──────── MATERIAL FOR THE TASK
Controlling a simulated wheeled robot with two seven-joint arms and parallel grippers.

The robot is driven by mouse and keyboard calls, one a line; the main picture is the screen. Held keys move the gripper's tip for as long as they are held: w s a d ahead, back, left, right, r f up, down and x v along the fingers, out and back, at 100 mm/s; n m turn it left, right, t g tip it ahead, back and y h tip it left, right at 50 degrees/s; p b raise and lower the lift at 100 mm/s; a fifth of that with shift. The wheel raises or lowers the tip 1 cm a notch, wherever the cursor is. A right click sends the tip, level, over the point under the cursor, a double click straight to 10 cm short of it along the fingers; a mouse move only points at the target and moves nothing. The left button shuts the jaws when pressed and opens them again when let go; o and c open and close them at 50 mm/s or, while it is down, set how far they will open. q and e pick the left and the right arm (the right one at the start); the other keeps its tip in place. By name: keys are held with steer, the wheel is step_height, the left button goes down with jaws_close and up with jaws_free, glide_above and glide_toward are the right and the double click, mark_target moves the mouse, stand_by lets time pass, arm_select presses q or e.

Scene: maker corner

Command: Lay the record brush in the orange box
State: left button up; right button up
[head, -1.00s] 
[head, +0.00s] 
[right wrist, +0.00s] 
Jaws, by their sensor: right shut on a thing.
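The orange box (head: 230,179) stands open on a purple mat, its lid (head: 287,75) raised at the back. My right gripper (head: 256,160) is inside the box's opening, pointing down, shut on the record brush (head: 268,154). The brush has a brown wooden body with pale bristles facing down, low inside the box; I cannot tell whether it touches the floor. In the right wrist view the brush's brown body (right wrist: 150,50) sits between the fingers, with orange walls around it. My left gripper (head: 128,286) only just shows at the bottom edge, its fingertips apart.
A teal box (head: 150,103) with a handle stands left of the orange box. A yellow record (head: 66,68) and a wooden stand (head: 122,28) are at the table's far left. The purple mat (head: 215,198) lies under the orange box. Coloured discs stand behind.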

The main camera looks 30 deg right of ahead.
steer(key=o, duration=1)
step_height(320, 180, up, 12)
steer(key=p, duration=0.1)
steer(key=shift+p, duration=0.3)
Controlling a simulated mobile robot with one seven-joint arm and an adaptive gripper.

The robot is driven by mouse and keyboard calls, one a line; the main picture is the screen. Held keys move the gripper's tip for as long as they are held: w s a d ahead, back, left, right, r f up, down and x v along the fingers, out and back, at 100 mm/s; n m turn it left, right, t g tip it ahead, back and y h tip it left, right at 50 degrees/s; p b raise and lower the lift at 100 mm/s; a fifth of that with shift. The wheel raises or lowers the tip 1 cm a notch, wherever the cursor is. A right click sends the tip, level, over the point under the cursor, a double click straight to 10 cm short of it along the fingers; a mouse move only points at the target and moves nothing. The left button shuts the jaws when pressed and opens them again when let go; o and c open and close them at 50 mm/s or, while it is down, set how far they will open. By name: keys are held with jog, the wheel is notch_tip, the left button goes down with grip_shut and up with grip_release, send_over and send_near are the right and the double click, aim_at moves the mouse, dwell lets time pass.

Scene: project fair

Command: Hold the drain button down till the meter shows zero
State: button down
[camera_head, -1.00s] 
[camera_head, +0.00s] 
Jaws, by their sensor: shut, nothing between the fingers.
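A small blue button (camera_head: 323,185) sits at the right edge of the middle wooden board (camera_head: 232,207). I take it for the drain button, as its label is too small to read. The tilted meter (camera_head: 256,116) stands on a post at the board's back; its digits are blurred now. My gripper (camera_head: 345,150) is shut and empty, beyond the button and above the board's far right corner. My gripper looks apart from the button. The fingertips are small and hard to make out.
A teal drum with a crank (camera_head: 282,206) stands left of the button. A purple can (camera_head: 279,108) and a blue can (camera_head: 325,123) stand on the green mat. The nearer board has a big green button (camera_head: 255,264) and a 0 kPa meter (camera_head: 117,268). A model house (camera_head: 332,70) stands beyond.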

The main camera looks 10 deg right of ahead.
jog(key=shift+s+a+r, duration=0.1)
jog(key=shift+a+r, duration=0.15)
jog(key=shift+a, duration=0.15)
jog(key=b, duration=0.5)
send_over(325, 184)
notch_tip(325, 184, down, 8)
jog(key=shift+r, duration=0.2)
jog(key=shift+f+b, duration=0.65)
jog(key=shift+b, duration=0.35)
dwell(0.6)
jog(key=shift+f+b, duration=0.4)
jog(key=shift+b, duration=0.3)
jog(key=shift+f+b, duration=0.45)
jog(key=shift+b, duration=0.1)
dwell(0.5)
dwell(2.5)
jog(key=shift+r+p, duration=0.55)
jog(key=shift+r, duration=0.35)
────────────────
Take every line containing the word "Controlling" and copy it.

### THE OUTPUT
Controlling a simulated wheeled robot with two seven-joint arms and parallel grippers.
Controlling a simulated mobile robot with one seven-joint arm and an adaptive gripper.

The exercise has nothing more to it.